BEGIN GIVEN RECORDS

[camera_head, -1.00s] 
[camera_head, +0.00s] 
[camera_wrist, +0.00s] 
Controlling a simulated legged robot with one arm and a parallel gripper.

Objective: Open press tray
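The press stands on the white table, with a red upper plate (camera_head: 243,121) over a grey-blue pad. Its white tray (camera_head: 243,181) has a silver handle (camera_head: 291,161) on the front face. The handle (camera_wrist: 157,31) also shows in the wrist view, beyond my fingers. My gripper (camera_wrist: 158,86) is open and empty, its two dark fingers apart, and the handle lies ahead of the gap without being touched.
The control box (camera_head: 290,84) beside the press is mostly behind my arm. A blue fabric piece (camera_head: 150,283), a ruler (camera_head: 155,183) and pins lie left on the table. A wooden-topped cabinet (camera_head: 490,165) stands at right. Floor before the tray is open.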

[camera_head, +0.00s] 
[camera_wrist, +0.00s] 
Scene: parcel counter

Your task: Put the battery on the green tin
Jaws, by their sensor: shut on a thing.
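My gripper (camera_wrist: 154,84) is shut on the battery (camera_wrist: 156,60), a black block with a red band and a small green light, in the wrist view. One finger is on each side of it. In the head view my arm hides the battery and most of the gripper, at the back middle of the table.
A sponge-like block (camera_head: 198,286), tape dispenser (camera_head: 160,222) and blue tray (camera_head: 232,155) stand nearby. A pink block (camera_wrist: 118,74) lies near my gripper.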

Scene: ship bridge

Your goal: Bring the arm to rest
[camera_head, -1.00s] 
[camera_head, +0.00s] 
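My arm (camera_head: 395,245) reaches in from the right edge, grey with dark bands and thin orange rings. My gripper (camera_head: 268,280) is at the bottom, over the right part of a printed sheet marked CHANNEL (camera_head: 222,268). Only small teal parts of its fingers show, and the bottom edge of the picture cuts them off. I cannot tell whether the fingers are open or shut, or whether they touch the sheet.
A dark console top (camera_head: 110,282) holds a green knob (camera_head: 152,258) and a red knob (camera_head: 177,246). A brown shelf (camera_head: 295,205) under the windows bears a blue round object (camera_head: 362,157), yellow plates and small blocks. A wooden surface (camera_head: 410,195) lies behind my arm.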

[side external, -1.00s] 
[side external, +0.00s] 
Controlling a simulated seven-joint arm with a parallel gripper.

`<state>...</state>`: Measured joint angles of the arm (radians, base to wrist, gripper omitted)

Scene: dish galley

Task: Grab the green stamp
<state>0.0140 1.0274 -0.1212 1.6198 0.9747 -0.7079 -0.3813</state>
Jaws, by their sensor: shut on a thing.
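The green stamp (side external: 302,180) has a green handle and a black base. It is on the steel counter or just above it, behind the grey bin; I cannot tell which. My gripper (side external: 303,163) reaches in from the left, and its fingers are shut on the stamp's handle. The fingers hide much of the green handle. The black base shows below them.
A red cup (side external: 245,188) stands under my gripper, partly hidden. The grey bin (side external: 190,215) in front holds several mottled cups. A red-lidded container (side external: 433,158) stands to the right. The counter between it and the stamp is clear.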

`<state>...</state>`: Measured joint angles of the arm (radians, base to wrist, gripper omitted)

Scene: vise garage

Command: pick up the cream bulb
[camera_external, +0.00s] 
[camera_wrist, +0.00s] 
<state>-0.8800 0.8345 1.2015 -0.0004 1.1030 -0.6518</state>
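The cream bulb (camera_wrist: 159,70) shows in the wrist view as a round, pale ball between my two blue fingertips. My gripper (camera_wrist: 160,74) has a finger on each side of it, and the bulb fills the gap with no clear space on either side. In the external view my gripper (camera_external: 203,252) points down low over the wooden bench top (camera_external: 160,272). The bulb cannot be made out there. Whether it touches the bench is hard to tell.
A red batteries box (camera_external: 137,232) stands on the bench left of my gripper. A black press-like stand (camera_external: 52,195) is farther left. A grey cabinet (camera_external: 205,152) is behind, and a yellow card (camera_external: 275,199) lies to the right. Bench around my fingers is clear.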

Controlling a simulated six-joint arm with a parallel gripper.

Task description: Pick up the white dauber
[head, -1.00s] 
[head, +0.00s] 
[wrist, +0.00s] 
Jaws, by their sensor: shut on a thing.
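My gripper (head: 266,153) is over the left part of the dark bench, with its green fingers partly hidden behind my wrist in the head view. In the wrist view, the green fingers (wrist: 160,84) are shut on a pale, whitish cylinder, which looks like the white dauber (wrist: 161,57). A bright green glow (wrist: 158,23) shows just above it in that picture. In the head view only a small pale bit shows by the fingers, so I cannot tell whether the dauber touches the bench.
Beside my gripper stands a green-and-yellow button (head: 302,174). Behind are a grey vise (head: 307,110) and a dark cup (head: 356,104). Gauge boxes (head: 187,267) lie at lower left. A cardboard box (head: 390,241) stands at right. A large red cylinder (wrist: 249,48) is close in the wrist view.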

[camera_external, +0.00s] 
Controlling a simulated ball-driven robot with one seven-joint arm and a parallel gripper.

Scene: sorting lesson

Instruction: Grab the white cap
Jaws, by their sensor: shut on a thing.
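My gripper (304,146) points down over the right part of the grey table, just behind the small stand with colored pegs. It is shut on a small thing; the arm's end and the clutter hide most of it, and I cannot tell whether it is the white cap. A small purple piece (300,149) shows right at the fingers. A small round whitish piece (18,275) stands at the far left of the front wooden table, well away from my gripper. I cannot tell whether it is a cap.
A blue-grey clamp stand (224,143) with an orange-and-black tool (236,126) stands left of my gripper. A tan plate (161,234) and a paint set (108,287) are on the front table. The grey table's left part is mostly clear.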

END GIVEN RECORDS

Check each line of the data above for the string "Scene", then report how many lines have it, with no other words.

PROBLEM SOLUTION: 5